Masa ini disebut juga dengan masa Tadwin (pembukuan) dan munculnya para imam mujtahid, dan zaman perkembangan serta kedewasaan hukum.yaitu berlangsung selama 250 tahun, terhitung mulai tahun 100 H sampai tahun 350 H (720-961 M).
Pada saat ini adalah zaman kemajuan di bidang hukum Islam. Ini disebabkan banyaknya masalah-masalah hukum yang harus diselesaikan, yang terjadi pada beberapa daerah Islam yang meluas itu. Para Tabiin-tabiin dimasa ini banyak yang berijtihad, sehingga mereka menjadi mujtahid-mujtahid besar dalam Islam.

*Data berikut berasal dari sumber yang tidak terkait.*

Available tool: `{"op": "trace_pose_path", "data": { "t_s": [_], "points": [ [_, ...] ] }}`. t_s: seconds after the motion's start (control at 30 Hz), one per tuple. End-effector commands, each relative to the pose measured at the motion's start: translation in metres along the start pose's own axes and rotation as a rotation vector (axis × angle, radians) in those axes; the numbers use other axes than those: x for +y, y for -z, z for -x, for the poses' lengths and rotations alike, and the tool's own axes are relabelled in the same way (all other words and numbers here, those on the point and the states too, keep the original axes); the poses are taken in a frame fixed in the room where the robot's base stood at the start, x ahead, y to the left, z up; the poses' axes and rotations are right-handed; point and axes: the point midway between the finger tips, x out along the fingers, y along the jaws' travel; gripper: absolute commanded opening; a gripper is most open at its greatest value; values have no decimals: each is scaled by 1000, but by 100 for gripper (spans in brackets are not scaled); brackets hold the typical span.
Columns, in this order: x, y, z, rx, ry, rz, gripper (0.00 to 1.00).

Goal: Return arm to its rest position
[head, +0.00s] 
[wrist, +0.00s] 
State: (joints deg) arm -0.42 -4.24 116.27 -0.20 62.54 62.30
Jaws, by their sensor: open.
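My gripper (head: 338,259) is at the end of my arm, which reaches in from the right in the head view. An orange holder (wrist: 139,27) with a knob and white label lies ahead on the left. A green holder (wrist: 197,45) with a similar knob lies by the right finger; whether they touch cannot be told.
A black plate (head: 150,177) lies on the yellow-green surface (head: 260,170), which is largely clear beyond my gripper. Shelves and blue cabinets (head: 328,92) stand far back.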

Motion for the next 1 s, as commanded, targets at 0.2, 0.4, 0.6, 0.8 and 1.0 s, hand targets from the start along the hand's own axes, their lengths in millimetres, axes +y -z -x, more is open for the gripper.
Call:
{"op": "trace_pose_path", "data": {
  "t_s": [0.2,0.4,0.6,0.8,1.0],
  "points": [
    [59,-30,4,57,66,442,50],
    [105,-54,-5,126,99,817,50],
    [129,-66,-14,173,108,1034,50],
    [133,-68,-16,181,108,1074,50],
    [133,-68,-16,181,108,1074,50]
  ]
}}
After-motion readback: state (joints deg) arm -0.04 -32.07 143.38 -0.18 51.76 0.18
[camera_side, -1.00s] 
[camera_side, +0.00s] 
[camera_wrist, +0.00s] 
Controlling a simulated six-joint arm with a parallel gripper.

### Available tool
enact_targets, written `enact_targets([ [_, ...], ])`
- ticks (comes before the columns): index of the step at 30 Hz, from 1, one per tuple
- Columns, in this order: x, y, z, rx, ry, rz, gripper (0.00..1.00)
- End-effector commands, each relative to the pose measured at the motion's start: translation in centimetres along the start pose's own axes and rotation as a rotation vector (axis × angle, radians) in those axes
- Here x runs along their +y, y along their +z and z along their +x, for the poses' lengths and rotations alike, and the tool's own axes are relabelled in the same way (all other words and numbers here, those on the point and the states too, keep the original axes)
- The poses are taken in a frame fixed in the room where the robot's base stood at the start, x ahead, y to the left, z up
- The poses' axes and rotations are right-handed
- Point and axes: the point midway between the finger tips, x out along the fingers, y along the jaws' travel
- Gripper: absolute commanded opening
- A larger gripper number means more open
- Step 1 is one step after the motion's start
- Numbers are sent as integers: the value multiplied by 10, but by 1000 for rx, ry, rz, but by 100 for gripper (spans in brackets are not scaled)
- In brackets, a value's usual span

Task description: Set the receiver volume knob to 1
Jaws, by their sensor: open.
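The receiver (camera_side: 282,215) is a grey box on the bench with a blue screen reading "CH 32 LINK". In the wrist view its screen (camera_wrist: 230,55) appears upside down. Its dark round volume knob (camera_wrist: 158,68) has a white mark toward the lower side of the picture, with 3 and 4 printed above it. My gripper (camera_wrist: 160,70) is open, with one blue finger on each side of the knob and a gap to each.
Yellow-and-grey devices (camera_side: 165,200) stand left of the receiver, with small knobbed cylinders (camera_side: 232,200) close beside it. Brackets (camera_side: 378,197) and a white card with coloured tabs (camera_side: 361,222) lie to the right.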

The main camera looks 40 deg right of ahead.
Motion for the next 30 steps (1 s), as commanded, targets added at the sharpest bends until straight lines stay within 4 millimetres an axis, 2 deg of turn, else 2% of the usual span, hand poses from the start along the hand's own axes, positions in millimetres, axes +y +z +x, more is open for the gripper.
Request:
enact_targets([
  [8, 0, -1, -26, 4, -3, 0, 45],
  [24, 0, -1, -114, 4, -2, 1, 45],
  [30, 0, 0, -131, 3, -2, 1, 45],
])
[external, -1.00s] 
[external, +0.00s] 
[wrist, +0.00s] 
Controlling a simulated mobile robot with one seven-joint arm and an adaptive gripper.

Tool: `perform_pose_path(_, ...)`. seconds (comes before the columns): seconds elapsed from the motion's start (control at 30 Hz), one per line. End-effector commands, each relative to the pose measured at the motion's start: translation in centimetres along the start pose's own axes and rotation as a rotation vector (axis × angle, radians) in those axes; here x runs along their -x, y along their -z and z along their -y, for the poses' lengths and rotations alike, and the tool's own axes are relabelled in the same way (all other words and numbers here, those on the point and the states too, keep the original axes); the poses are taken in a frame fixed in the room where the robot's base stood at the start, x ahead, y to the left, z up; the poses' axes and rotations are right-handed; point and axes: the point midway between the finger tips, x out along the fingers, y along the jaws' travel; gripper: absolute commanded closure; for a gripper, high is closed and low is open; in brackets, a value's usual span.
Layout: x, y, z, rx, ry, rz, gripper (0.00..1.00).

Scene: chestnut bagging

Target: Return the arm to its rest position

Semuanya itu telah menjadi sebab bagi tumbuhnya suatu golongan ahli dalam ilmu Islam, yang kemudian terkenal dengan sebutan “faqih” (lebih dari satu fuqaha’) yang mempunyai pengaruh besar dalam perkembangan Islam selanjutnya.
Di antara mujtahid-mujtahid yang terkenal itu adalah:
Imam Abu Hanifah, seorang ‘alim keturunan Persia, lahir di Basrah tahun 80 H (699 M) bekerja dikuffah dan meninggal tahun 150 H (767 M). Abu hanifah terkenal sebagai Ahli al Ra’yu.
Imam Malik ibn Anas, lahir di Madinah tahun 93 H (713 M) dan meninggal tahun 179 H (795 M). Imam Malik terkenal sebagai ahli Hadits. Bukunya yang terkenal/termasyhur ialah yang bernama “Muwaththa”.
Imam Muhammad ibn Idris Al Syafei. Dilahirkan di Palestina tahun 150 H (767 M) dan meninggal pada tahun 204 H (802 M) di Mesir. Beliau adalah pendiri Mazhab Imam Syafe’i, terkenal seorang yang besar jasanya, terutama bukunya yang terkenal sampai sekarang ialah Al-Umm. Buku inilah yang menjadi dasar dari ilmu yang dikembangkannya bernama “Ushul Al Fiqh”.
Imam Ahmad ibn Hambali, lahir di Bagdad tahun 164 H (776 M) dan meninggal tahun 241 H (855 M). Ia terkenal sebagai ahli Hadits. Bukunya yang terkenal bernama “Musnad Ahmad ibn Hambal”, yang berisi 30.000 hadits. Beliau adalah pendiri Mazhab Hambali.
4. Periode Taqlid.
yaitu periode kebekuan dan statis yang berlangsung mulai pertengahan abad empat hijriah (351 H) dan hanya Allah yang mengetahui kapan berakhirnya periode ini.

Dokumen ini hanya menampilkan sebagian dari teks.